Resposta à segunda. ― A expressão coisa inteligida em ato inclui a coisa inteligida e o ato mesmo de inteligir. E semelhantemente, a expressão universal abstrato abrange a natureza mesma da coisa e a abstração ou universalidade. Ora, a natureza mesma que pode inteligir, abstrair, ou que é dotada da intenção da universalidade, só existe nos seres singulares; mas o ato mesmo de inteligir, abstrair, ou a intenção da universalidade existem no intelecto. O que podemos ver pela semelhança com os sentidos. Assim, a vista vê a cor de um pomo sem o odor. Se, pois, se perguntar onde está a cor que é vista, sem o odor, é claro que essa cor não pode estar senão no pomo. Mas o ser ela percebida, sem o odor, depende da vista, na qual está a semelhança da cor e não a do odor. Semelhantemente, a humanidade que é inteligida só pode estar em tal ou tal homem determinado. Mas o intelecto, no qual está a semelhança da natureza da espécie e não a dos princípios individuais, apreende a humanidade sem as condições individuais dela, isto é, tem-na abstraída, donde resulta a intenção da universalidade.

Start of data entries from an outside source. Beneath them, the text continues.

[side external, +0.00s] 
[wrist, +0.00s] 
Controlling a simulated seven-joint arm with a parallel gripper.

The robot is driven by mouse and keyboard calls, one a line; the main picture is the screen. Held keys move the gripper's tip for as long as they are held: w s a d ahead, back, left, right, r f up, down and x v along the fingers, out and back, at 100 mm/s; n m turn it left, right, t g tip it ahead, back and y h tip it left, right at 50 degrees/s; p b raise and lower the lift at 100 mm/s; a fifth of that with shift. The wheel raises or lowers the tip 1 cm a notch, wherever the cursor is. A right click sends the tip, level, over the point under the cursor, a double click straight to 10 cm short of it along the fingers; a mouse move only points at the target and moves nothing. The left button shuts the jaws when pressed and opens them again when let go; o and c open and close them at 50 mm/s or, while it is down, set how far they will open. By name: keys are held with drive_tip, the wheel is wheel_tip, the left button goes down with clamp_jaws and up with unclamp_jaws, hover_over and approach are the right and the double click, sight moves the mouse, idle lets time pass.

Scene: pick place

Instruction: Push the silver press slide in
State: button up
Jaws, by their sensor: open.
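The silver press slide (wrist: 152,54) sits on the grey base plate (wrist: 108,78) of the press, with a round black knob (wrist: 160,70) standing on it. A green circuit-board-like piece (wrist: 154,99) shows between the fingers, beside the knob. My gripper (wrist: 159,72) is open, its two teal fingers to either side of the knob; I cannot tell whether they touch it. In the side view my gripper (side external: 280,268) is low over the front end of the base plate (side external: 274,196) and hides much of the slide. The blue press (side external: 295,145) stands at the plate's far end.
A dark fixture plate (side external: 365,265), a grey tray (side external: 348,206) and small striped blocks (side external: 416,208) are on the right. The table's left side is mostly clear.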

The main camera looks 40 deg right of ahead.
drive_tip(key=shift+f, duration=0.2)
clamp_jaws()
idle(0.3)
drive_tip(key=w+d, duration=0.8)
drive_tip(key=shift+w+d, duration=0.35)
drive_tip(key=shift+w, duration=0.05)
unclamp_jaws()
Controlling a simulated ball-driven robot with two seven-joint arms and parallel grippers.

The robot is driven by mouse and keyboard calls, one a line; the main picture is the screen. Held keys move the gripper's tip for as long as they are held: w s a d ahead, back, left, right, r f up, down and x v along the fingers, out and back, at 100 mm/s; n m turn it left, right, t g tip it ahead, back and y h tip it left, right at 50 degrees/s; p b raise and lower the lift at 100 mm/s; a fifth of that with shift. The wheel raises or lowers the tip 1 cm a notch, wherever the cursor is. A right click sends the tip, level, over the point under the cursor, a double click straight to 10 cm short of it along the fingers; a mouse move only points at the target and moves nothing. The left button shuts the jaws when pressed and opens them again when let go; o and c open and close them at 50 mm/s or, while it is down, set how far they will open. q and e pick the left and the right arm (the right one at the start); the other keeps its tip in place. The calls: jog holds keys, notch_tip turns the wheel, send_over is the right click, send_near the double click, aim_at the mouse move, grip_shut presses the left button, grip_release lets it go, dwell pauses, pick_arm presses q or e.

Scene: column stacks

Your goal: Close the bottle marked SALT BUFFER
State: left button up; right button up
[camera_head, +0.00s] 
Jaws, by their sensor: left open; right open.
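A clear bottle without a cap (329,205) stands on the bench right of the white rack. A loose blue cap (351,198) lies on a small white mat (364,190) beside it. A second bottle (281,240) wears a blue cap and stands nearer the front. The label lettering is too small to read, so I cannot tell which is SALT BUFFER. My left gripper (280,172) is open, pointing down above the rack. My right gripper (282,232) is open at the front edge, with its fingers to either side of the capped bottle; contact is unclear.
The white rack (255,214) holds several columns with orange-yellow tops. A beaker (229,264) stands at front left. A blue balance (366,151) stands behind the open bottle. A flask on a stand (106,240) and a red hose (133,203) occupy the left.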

Resposta à terceira. ― Há dupla operação na parte sensitiva. Uma consiste só na imutação; e assim completa-se a operação do sentido, quando é imutado pelo sensível. Outra, é a formação pela qual a virtude imaginativa forma, para si, a imagem de uma coisa ausente, ou mesmo nunca vista. E ambas estas operações unem-se no intelecto. Pois, primeiro, há a paixão do intelecto possível, pela qual é informado pela espécie inteligível. Assim informado, forma, em segundo lugar, ou a definição ou a divisão ou a composição, expressas pela palavra. Donde, a essência significada pelo nome é a definição; exprimindo, a enunciação, a composição e a divisão do intelecto. Logo, as palavras significam não as espécies inteligíveis, mas aquilo que o intelecto forma, para si, a fim de julgar das coisas exteriores.